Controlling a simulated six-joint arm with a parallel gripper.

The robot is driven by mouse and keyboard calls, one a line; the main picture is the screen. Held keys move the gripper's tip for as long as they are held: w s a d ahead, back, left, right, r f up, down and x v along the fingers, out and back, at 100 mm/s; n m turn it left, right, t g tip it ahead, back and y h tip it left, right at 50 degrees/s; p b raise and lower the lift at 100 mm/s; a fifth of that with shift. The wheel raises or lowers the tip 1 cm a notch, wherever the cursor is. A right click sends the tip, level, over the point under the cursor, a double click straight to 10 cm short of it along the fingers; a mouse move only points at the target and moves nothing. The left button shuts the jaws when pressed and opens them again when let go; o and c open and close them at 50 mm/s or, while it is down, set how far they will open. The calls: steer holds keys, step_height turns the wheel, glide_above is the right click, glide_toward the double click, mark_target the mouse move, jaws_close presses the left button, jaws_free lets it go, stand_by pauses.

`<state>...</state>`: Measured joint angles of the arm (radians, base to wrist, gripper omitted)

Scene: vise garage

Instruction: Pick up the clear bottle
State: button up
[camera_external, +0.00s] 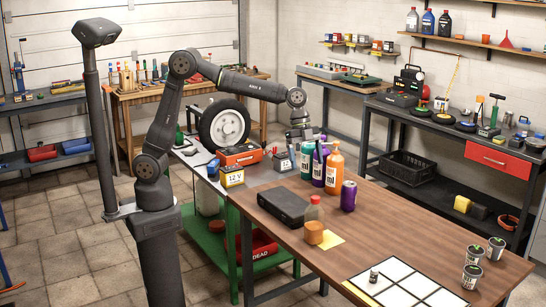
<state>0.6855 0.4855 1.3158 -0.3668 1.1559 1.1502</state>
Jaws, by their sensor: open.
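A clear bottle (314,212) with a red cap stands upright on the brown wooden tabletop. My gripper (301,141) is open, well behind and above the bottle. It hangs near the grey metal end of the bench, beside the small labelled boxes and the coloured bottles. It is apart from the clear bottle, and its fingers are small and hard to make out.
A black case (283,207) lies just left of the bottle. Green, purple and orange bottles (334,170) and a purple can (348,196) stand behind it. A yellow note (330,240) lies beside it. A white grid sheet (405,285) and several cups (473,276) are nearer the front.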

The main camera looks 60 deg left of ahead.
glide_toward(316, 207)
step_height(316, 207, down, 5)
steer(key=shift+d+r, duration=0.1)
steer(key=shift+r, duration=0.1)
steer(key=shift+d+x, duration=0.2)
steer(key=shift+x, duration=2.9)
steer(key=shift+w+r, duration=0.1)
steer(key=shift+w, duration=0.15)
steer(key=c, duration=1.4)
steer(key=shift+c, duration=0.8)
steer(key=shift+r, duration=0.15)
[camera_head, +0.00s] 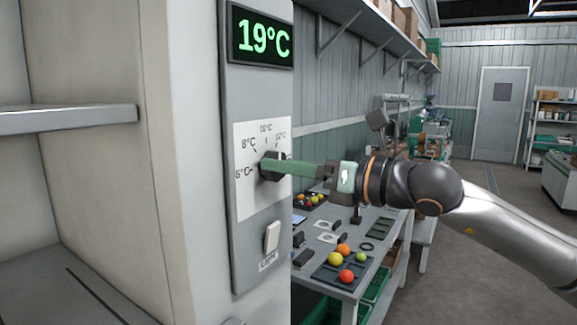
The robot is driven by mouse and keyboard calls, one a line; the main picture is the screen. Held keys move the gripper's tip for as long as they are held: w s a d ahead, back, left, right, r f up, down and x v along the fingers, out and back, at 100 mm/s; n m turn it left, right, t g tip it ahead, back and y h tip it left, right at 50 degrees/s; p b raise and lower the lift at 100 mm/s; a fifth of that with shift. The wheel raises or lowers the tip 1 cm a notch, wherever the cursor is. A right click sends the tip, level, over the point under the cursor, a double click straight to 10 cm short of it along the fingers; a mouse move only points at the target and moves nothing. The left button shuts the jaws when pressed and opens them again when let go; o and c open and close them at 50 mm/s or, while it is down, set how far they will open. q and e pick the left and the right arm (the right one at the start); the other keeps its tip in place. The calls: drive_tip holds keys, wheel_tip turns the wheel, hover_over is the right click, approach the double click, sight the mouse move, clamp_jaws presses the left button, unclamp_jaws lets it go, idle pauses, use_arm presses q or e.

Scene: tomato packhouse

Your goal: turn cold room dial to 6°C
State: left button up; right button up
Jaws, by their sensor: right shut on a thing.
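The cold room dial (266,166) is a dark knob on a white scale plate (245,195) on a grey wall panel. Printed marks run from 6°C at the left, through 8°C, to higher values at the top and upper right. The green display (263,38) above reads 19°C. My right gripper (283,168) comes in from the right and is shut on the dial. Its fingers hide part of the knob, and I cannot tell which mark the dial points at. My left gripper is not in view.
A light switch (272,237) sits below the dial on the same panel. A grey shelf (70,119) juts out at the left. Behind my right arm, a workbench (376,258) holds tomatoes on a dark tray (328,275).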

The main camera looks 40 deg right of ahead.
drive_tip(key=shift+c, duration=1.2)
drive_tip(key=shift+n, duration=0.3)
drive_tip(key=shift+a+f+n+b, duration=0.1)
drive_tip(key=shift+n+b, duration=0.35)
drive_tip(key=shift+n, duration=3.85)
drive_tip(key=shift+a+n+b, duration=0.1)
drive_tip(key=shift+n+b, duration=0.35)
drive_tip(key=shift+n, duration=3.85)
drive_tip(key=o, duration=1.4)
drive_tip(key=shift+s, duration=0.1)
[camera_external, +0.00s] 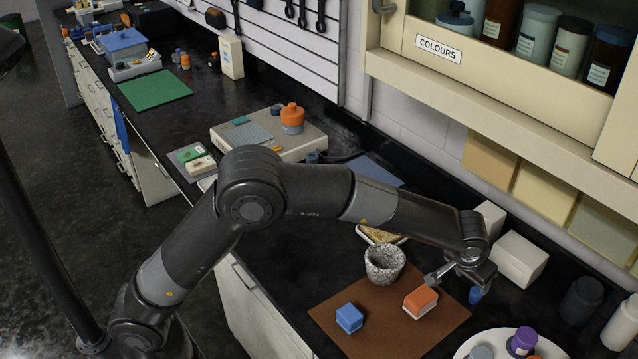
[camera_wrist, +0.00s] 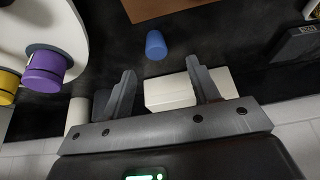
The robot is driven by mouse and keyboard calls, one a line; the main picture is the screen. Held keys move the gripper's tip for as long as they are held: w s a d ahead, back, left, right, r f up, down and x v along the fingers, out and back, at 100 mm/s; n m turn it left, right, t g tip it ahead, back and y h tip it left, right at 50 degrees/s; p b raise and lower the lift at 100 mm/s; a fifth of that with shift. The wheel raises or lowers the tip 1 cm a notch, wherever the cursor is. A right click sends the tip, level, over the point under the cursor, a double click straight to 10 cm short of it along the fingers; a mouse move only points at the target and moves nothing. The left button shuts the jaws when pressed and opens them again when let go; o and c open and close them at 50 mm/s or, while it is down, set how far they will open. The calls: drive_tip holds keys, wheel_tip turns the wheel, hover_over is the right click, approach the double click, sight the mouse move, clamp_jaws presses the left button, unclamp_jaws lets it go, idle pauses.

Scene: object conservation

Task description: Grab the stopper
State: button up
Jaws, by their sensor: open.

***

Objective
Retype the entries word for word. Omit any images.

Response to this exercise
Controlling a simulated six-joint arm with a parallel gripper.

The robot is driven by mouse and keyboard calls, one a line; the main picture is the screen. Held keys move the gripper's tip for as long as they are held: w s a d ahead, back, left, right, r f up, down and x v along the fingers, out and back, at 100 mm/s; n m turn it left, right, t g tip it ahead, back and y h tip it left, right at 50 degrees/s; p b raise and lower the lift at 100 mm/s; a fifth of that with shift. The wheel raises or lowers the tip 1 cm a notch, wherever the cursor is. A right click sends the tip, level, over the point under the cursor, a double click straight to 10 cm short of it along the fingers; a mouse move only points at the target and moves nothing. The left button shuts the jaws when pressed and opens them again when let go; o and c open and close them at 50 mm/s or, while it is down, set how far they will open. The calls: steer holds keys, step_height turns the wheel, glide_above is the right click, glide_toward the double click, mark_target the mouse move, jaws_close presses the left button, jaws_free lets it go, stand_by pauses.

`<state>...</state>`: Measured joint angles of the arm (radians, base to wrist, gripper omitted)

Scene: vise garage

Instruction: Pick up the clear bottle
State: button up
[camera_external, +0.00s] 
<state>0.6855 0.4855 1.3158 -0.3668 1.1559 1.1502</state>
Jaws, by their sensor: open.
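A clear bottle (314,212) with a red cap stands upright on the brown wooden tabletop. My gripper (301,141) is open, well behind and above the bottle. It hangs near the grey metal end of the bench, beside the small labelled boxes and the coloured bottles. It is apart from the clear bottle, and its fingers are small and hard to make out.
A black case (283,207) lies just left of the bottle. Green, purple and orange bottles (334,170) and a purple can (348,196) stand behind it. A yellow note (330,240) lies beside it. A white grid sheet (405,285) and several cups (473,276) are nearer the front.

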The main camera looks 60 deg left of ahead.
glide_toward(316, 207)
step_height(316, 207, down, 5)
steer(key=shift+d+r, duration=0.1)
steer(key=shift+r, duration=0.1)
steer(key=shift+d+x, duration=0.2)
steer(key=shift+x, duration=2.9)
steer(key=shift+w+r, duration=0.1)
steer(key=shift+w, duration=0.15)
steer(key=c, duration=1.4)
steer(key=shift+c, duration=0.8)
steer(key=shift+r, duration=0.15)
[camera_head, +0.00s] 
The robot is driven by mouse and keyboard calls, one a line; the main picture is the screen. Held keys move the gripper's tip for as long as they are held: w s a d ahead, back, left, right, r f up, down and x v along the fingers, out and back, at 100 mm/s; n m turn it left, right, t g tip it ahead, back and y h tip it left, right at 50 degrees/s; p b raise and lower the lift at 100 mm/s; a fifth of that with shift. The wheel raises or lowers the tip 1 cm a notch, wherever the cursor is. A right click sends the tip, level, over the point under the cursor, a double click straight to 10 cm short of it along the fingers; a mouse move only points at the target and moves nothing. The left button shuts the jaws when pressed and opens them again when let go; o and c open and close them at 50 mm/s or, while it is down, set how far they will open. q and e pick the left and the right arm (the right one at the start); the other keeps its tip in place. The calls: drive_tip holds keys, wheel_tip turns the wheel, hover_over is the right click, approach the double click, sight the mouse move, clamp_jaws presses the left button, unclamp_jaws lets it go, idle pauses, use_arm presses q or e.

Scene: tomato packhouse

Your goal: turn cold room dial to 6°C
State: left button up; right button up
Jaws, by their sensor: right shut on a thing.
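The cold room dial (266,166) is a dark knob on a white scale plate (245,195) on a grey wall panel. Printed marks run from 6°C at the left, through 8°C, to higher values at the top and upper right. The green display (263,38) above reads 19°C. My right gripper (283,168) comes in from the right and is shut on the dial. Its fingers hide part of the knob, and I cannot tell which mark the dial points at. My left gripper is not in view.
A light switch (272,237) sits below the dial on the same panel. A grey shelf (70,119) juts out at the left. Behind my right arm, a workbench (376,258) holds tomatoes on a dark tray (328,275).

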The main camera looks 40 deg right of ahead.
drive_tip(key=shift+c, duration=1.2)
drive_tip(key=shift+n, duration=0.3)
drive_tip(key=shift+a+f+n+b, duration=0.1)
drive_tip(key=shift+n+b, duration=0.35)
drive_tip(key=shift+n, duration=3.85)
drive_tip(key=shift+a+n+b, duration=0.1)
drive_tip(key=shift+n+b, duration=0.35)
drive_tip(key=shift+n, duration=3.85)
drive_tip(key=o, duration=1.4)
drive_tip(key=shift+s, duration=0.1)
[camera_external, +0.00s] 
[camera_wrist, +0.00s] 
The robot is driven by mouse and keyboard calls, one a line; the main picture is the screen. Held keys move the gripper's tip for as long as they are held: w s a d ahead, back, left, right, r f up, down and x v along the fingers, out and back, at 100 mm/s; n m turn it left, right, t g tip it ahead, back and y h tip it left, right at 50 degrees/s; p b raise and lower the lift at 100 mm/s; a fifth of that with shift. The wheel raises or lowers the tip 1 cm a notch, wherever the cursor is. A right click sends the tip, level, over the point under the cursor, a double click straight to 10 cm short of it along the fingers; a mouse move only points at the target and moves nothing. The left button shuts the jaws when pressed and opens them again when let go; o and c open and close them at 50 mm/s or, while it is down, set how far they will open. The calls: drive_tip holds keys, wheel_tip turns the wheel, hover_over is the right click, approach the double click, sight the mouse move, clamp_jaws presses the left button, unclamp_jaws lets it go, idle pauses.

Scene: object conservation

Task description: Grab the stopper
State: button up
Jaws, by their sensor: open.

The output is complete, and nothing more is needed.